Braveheart, despite its major historical inaccuracies; the Holy Isle and Evensong


The group at York Minister

by Sr. Eileen Quinlan, SND, Ph.D., ’74, professor of English/communication

Wednesday was another sunny, clear day for traveling as we moved south from Scotland to England.

As we drove, our ACIS tour manager, Paul Daly, told us about 20 years of British history on Brexit and the very-connected issue of Scottish independence. Curiously, some folks think that the Mel Gibson film "Braveheart" about William Wallace—despite its major historical inaccuracies—was the emotional trigger for some of today's issues.


The Norman and Plantagenet kings who ruled till the cathedral was completed are depicted on the screen between the choir and the nave. This is William the Conqueror to King John.

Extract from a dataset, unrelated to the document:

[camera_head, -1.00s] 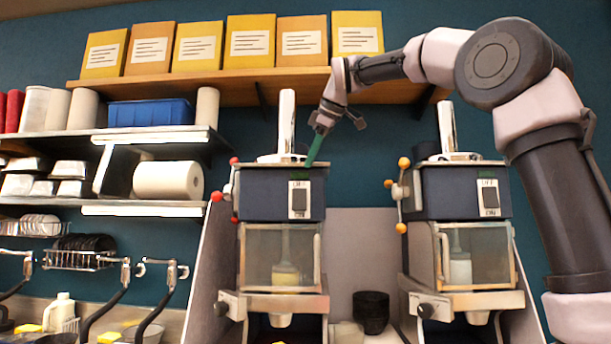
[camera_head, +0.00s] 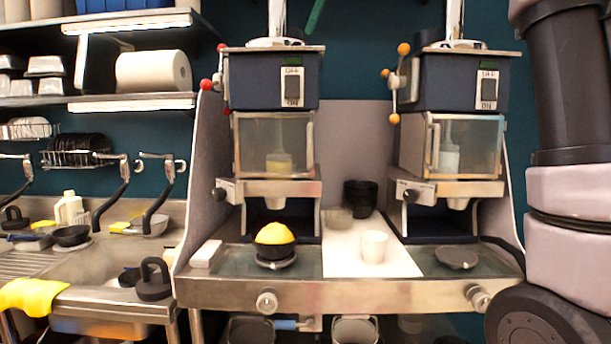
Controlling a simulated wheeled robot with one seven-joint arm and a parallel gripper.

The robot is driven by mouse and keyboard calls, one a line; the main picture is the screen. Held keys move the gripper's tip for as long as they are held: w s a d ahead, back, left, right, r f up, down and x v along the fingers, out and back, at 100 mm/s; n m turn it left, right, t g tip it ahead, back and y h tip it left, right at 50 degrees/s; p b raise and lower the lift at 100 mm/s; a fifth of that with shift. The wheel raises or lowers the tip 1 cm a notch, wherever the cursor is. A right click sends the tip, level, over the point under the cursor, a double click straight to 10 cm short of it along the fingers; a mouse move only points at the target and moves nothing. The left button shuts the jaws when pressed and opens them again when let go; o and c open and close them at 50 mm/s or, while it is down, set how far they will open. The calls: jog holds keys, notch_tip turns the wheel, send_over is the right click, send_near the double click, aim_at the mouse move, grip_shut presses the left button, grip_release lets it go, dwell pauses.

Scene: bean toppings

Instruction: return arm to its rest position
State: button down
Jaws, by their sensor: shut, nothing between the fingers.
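My arm (camera_head: 574,110) stands along the right edge, and its upper links run out of the top of the picture. My gripper is above the picture and not in view. A thin green strip (camera_head: 315,15) hangs down from the top edge, above the left dispenser (camera_head: 270,80). I cannot tell whether it belongs to my gripper. A black bowl (camera_head: 274,247) heaped with yellow-orange food sits on the counter below the left dispenser. The right dispenser (camera_head: 455,85) stands beside my arm.
A white cup (camera_head: 374,246) stands on a white board (camera_head: 400,262) between the dispensers, with stacked black bowls (camera_head: 360,198) behind. A dark disc (camera_head: 456,258) lies below the right dispenser. A sink (camera_head: 110,310) with a yellow cloth (camera_head: 35,296) is at left.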

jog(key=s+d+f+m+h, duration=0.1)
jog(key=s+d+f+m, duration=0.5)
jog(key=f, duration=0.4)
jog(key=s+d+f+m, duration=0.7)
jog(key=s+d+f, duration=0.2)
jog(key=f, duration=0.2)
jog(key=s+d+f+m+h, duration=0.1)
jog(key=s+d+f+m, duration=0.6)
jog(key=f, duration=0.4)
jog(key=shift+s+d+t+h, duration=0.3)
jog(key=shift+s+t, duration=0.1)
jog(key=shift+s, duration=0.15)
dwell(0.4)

Our southbound route hugged the coast of the North Sea, where the U.K. has built many wind farms. We stopped at Bamburgh Castle on the coast, caught a glimpse of Lindisfarne (the Holy Isle) and then visited the ancient cathedral in Durham, where the Lindisfarne Book of the Gospels is housed.


Notre Dame learns politics and prayer in the U.K. (far left), with Evensong in the choir at York Minster.

In York, we had the afternoon to see York Minster, which is the ancient cathedral of the region, as well as to do some shopping. Many of us attended Evensong, which was led by clergy of the Minster and sung by about 16 girl choristers, who are perhaps 8 to 14 years of age, accompanied by organ. The final hymn was part of a Pergolesi "Stabat Mater." Their voices, and faces, were exquisite.

The center of York still shows its medieval roots, with narrow cobbled streets, a broad market square, the Castle and the towers of the enormous minster looming over the town.

After dinner in the city, we walked back to our hotel through The Shambles, a narrow, curved street which had been the home of the butchers in the Middle Ages, and where the home of St. Margaret Clitherow is now a small shrine chapel.